* begin Supplied information *

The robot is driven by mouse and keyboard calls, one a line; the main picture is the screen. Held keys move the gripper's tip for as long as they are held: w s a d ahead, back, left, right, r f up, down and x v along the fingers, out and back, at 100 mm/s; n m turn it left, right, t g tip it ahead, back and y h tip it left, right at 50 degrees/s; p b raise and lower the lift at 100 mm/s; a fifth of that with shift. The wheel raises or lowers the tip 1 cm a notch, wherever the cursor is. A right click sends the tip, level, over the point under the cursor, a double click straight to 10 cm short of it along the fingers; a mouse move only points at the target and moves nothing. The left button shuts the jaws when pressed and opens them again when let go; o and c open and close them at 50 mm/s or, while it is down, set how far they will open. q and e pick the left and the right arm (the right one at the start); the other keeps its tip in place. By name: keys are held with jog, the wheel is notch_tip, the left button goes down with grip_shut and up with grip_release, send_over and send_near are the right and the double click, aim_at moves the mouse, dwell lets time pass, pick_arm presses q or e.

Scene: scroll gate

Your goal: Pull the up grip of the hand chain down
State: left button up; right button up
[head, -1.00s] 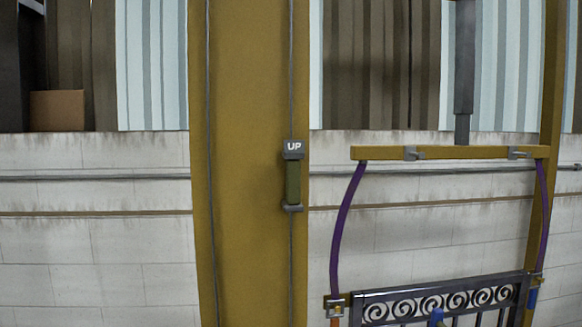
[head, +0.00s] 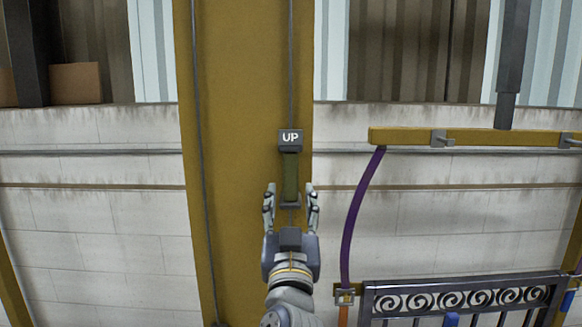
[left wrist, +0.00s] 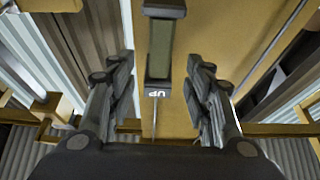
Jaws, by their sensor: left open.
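The up grip (head: 290,176) is an olive-green bar with dark end pieces. It hangs upright on the hand chain (head: 291,60) in front of the wide yellow post. A dark label block reading "UP" (head: 290,139) sits at its top. My left gripper (head: 291,188) is open, its fingers on either side of the grip's lower end in the head view. In the left wrist view, the grip (left wrist: 160,50) shows between the two spread fingers, with a visible gap on both sides. My right gripper is not in view.
The yellow post (head: 240,200) stands behind the chain, with a second chain line (head: 200,150) on its left. To the right are a yellow crossbar (head: 480,137), a purple strap (head: 358,215) and a gate with scrollwork (head: 450,300).

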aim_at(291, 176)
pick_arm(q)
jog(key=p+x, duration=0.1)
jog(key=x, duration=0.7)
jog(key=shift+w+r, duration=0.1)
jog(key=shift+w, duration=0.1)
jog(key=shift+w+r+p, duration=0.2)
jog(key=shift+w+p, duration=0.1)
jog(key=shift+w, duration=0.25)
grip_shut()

* end Supplied information *

Problem statement.
Except for the pictures, print the data above exactly.

Task output.
The robot is driven by mouse and keyboard calls, one a line; the main picture is the screen. Held keys move the gripper's tip for as long as they are held: w s a d ahead, back, left, right, r f up, down and x v along the fingers, out and back, at 100 mm/s; n m turn it left, right, t g tip it ahead, back and y h tip it left, right at 50 degrees/s; p b raise and lower the lift at 100 mm/s; a fifth of that with shift. The wheel raises or lowers the tip 1 cm a notch, wherever the cursor is. A right click sends the tip, level, over the point under the cursor, a double click straight to 10 cm short of it along the fingers; a mouse move only points at the target and moves nothing. The left button shuts the jaws when pressed and opens them again when let go; o and c open and close them at 50 mm/s or, while it is down, set how far they will open. q and e pick the left and the right arm (the right one at the start); the other keeps its tip in place. By name: keys are held with jog, the wheel is notch_tip, the left button goes down with grip_shut and up with grip_release, send_over and send_near are the right and the double click, aim_at moves the mouse, dwell lets time pass, pick_arm presses q or e.

Scene: scroll gate

Your goal: Pull the up grip of the hand chain down
State: left button up; right button up
[head, -1.00s] 
[head, +0.00s] 
[left wrist, +0.00s] 
Jaws, by their sensor: left open.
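The up grip (head: 290,176) is an olive-green bar with dark end pieces. It hangs upright on the hand chain (head: 291,60) in front of the wide yellow post. A dark label block reading "UP" (head: 290,139) sits at its top. My left gripper (head: 291,188) is open, its fingers on either side of the grip's lower end in the head view. In the left wrist view, the grip (left wrist: 160,50) shows between the two spread fingers, with a visible gap on both sides. My right gripper is not in view.
The yellow post (head: 240,200) stands behind the chain, with a second chain line (head: 200,150) on its left. To the right are a yellow crossbar (head: 480,137), a purple strap (head: 358,215) and a gate with scrollwork (head: 450,300).

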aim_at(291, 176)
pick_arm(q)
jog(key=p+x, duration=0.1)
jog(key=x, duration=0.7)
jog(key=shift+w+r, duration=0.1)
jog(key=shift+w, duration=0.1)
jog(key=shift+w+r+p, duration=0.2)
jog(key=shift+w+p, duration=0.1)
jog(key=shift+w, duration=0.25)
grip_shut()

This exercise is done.